One of the difficult things to rectify is why such a ‘popular’ pencil was discontinued (apart from the mechanical reasons). Could you characterize how the Blackwing was regarded within the office-supplies industry at this time?
In 1994 there were hundreds of specialized pencils offered by many companies. At .70 the Blackwing was expensive when compared to Sanford’s Black Warrior at .21, Berol’s popular #314 draughting pencil at .41, or Eberhard Faber’s Mongol Pencil with a choice of 5 levels of hardness for .18. The volume of sales of the Blackwing was always relatively small. But when many of the outlets for the Blackwing were forced out of business by Staples and Office Depot, the sales of the item were further reduced. The diminished volume of the Blackwing was probably not enough to warrant the retooling that was said to be required.
Mr. Spiro has provided the answers to some nagging questions. I can’t say for certain whether other custom-imprinted Blackwings have ever been made, but based on Mr. Spiro’s experiences it seems exceptional circumstances would have been necessary to do so. Interesting, too, is how the Blackwing’s price point compared with other specialized pencils at the time. While devotees over the years were probably fine with having to pay a little more for their favorite pencil, the consequences of having a higher price may have accumulated over time, resulting in a failure for the Blackwing to renew its audience.

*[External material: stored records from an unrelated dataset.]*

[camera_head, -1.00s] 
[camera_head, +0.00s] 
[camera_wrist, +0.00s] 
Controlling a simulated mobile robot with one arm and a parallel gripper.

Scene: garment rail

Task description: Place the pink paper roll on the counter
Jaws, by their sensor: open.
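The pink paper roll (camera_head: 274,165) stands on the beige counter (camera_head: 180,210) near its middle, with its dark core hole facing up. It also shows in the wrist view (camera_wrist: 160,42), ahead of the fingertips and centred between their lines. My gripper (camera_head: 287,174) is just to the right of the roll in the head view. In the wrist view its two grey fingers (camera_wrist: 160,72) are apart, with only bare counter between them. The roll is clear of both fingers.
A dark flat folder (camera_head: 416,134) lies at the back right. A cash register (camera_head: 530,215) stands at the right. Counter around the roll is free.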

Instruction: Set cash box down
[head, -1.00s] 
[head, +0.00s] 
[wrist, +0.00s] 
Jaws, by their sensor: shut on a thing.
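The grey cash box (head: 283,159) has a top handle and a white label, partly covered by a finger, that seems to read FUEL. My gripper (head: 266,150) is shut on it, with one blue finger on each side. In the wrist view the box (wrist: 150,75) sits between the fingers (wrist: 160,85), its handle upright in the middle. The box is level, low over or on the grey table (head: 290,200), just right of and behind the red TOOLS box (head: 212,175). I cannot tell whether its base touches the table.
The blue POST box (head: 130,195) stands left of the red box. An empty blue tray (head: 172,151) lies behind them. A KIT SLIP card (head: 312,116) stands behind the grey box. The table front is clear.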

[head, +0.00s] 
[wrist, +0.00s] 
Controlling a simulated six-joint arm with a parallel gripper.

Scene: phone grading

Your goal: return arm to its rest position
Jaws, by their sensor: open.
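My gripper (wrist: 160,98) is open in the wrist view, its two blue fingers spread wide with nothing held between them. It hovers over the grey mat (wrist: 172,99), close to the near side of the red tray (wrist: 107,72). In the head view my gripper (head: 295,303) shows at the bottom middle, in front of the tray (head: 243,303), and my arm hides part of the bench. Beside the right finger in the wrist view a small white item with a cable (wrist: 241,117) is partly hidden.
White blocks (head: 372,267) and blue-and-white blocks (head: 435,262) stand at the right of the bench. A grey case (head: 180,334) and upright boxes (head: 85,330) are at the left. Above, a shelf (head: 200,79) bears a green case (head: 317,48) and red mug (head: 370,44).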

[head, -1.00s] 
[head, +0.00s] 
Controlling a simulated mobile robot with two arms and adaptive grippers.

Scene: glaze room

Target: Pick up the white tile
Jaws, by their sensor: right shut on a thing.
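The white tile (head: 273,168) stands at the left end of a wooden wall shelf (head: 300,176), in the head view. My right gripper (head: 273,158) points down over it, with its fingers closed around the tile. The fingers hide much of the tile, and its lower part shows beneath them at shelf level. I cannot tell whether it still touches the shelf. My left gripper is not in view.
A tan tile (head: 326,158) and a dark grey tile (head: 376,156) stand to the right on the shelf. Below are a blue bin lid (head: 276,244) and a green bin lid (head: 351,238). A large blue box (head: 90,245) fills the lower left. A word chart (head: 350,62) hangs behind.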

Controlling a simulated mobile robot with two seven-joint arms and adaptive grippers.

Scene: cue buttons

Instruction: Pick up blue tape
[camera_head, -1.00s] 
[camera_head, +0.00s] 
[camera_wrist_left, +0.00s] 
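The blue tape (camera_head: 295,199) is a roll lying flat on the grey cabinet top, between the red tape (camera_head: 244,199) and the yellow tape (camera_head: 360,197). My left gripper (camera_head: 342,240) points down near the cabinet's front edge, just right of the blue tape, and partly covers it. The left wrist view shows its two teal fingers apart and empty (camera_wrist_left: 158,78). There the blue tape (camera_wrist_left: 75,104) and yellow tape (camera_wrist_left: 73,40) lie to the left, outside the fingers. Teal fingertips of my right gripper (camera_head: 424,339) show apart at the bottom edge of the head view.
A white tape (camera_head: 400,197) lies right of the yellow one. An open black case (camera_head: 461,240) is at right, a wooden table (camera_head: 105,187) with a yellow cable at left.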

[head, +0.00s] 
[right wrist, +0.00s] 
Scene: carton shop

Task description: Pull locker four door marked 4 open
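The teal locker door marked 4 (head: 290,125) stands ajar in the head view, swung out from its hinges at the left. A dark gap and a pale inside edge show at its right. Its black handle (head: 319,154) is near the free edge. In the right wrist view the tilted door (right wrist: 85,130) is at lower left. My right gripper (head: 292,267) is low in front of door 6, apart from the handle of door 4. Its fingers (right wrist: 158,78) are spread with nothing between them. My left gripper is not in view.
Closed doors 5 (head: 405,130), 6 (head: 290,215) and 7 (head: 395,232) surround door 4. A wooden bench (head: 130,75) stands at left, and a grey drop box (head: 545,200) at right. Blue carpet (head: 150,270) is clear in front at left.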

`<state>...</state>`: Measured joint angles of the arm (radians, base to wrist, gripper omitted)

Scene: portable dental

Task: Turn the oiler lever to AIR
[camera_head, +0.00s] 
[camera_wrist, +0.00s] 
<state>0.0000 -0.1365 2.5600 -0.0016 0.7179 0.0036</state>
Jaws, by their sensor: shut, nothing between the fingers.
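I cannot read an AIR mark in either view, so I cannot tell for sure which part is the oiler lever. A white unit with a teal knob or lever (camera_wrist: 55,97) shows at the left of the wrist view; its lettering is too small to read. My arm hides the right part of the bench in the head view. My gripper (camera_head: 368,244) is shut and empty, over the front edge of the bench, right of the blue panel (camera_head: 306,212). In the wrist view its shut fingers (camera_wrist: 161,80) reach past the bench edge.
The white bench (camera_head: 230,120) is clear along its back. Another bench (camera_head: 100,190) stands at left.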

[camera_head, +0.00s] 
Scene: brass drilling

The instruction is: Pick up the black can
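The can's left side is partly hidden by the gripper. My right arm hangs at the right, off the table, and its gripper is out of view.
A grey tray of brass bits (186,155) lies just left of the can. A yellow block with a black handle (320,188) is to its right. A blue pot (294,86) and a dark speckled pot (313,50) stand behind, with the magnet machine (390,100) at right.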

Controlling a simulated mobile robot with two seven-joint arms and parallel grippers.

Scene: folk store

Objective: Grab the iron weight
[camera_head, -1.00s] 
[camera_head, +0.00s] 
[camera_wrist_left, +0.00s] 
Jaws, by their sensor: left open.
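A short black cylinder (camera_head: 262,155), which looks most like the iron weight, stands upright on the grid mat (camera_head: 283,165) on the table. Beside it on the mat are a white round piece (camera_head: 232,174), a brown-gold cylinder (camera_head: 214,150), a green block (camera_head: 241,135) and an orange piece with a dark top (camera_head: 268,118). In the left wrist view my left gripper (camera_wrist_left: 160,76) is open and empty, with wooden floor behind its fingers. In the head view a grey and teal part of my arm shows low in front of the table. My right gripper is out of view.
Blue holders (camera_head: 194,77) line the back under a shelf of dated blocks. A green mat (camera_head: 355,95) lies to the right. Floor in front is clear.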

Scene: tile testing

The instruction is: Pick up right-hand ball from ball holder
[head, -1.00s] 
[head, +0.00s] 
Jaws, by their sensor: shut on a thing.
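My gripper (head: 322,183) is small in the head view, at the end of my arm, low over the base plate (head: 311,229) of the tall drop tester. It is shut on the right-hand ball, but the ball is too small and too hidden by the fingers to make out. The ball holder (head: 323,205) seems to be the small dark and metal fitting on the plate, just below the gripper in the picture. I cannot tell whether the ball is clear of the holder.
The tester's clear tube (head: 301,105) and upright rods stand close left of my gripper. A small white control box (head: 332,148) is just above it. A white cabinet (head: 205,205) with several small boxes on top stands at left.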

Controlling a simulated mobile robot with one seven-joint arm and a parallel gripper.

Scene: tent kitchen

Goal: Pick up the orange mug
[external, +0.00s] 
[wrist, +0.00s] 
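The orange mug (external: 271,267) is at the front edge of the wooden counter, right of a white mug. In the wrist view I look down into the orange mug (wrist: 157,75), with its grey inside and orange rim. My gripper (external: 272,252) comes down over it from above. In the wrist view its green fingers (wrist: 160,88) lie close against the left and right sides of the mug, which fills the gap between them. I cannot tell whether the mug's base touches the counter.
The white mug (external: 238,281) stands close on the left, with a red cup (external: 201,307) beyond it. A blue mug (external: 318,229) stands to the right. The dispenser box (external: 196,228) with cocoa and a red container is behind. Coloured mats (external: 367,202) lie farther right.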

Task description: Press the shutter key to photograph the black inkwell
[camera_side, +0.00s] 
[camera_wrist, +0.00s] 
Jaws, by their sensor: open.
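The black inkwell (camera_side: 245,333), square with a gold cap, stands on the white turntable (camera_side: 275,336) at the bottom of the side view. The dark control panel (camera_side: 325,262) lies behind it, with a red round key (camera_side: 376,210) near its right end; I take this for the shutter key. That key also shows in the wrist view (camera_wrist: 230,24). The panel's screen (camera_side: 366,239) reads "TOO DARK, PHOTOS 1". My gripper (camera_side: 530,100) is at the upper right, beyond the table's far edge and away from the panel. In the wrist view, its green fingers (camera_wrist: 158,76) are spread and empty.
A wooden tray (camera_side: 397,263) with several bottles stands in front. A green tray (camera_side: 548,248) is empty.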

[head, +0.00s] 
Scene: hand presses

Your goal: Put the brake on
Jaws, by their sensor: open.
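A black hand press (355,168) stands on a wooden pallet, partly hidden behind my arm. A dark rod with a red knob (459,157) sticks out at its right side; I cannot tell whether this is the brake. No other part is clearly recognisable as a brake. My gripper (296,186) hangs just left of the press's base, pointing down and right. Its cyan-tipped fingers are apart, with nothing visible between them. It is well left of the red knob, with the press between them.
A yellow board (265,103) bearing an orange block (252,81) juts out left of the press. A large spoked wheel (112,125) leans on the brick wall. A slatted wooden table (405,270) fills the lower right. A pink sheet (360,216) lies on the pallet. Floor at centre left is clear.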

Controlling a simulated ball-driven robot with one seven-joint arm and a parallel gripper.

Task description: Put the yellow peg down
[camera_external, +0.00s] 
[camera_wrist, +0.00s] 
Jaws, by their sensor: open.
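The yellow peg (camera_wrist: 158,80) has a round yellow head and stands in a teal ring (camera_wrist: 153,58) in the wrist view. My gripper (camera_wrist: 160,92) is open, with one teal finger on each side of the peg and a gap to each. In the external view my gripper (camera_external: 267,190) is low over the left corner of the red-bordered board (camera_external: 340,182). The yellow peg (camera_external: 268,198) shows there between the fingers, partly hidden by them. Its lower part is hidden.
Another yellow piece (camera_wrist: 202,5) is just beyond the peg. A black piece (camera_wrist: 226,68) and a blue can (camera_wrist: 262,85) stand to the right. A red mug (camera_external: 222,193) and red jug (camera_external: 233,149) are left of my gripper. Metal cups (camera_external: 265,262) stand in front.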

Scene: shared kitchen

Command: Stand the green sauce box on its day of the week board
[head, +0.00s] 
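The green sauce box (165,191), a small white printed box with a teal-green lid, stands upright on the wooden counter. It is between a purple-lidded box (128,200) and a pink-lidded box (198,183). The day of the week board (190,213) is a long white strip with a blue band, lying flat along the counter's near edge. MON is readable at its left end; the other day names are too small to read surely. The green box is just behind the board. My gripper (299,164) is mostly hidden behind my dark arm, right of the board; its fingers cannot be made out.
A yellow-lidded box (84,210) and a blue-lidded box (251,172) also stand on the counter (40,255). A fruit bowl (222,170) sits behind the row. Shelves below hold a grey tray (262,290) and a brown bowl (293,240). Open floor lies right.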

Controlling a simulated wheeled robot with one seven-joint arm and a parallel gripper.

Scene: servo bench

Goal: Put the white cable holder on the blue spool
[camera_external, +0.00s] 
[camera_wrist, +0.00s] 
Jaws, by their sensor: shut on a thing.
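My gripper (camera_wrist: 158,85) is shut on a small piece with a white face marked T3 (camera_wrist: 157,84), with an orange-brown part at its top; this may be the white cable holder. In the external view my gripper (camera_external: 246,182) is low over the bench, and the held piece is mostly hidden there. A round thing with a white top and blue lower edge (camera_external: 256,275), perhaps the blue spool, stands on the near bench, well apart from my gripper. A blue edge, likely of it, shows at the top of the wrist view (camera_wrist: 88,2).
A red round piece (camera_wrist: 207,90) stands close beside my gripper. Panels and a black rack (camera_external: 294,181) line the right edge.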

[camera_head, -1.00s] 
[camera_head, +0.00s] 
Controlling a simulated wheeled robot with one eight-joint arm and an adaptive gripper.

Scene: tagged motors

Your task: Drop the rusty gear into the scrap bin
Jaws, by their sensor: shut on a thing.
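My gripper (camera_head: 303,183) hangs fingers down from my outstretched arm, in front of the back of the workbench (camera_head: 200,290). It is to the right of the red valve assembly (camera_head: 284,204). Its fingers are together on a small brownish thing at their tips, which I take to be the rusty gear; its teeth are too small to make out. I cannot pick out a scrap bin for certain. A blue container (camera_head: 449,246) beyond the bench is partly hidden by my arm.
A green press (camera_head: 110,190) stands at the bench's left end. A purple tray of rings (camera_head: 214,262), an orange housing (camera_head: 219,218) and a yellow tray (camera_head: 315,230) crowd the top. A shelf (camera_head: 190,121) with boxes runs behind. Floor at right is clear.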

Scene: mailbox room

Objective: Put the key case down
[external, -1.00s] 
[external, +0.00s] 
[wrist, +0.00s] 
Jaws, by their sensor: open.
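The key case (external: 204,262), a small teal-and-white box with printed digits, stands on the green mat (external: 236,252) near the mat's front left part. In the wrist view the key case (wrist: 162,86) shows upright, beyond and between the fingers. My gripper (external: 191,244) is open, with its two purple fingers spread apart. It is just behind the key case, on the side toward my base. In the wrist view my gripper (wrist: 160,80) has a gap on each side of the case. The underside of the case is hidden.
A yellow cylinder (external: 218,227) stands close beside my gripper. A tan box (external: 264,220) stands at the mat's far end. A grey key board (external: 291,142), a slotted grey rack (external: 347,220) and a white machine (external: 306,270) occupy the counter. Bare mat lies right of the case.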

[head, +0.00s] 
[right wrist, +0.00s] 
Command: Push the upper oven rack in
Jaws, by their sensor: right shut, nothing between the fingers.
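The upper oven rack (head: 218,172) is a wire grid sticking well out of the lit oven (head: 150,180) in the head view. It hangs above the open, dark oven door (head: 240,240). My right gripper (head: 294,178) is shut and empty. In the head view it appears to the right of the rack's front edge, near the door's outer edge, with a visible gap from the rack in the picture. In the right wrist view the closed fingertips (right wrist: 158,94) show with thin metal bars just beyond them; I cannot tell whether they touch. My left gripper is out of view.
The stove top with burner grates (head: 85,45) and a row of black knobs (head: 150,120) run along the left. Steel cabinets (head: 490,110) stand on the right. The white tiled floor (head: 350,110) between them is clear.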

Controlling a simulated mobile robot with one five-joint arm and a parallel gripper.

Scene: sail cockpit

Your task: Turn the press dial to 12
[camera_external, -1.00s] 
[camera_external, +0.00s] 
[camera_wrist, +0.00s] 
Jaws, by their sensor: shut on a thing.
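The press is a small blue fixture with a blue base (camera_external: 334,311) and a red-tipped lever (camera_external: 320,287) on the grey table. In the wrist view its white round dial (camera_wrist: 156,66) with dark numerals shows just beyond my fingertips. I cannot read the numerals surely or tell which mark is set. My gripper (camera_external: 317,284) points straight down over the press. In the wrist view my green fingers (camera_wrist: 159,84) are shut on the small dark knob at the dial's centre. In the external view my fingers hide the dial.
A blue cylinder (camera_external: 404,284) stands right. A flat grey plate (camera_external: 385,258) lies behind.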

Mr. Spiro’s insights also shed light on the circumstances surrounding not only the Blackwing’s demise, but of many other recognizable pencil brands as well. It’s difficult for me to resist casting Staples and Office Depot as the villains here—corporate steamrollers, bent on homogenizing and sterilizing the office-supplies industry. But at the same time if enough demand had existed, I’d bet that Sanford et al. would have been more than happy to continue making and selling the Blackwing, Mongol, Microtomic, etc.
Special thanks to Lionel Spiro for sharing his time and his unique recollections of this extraordinary story.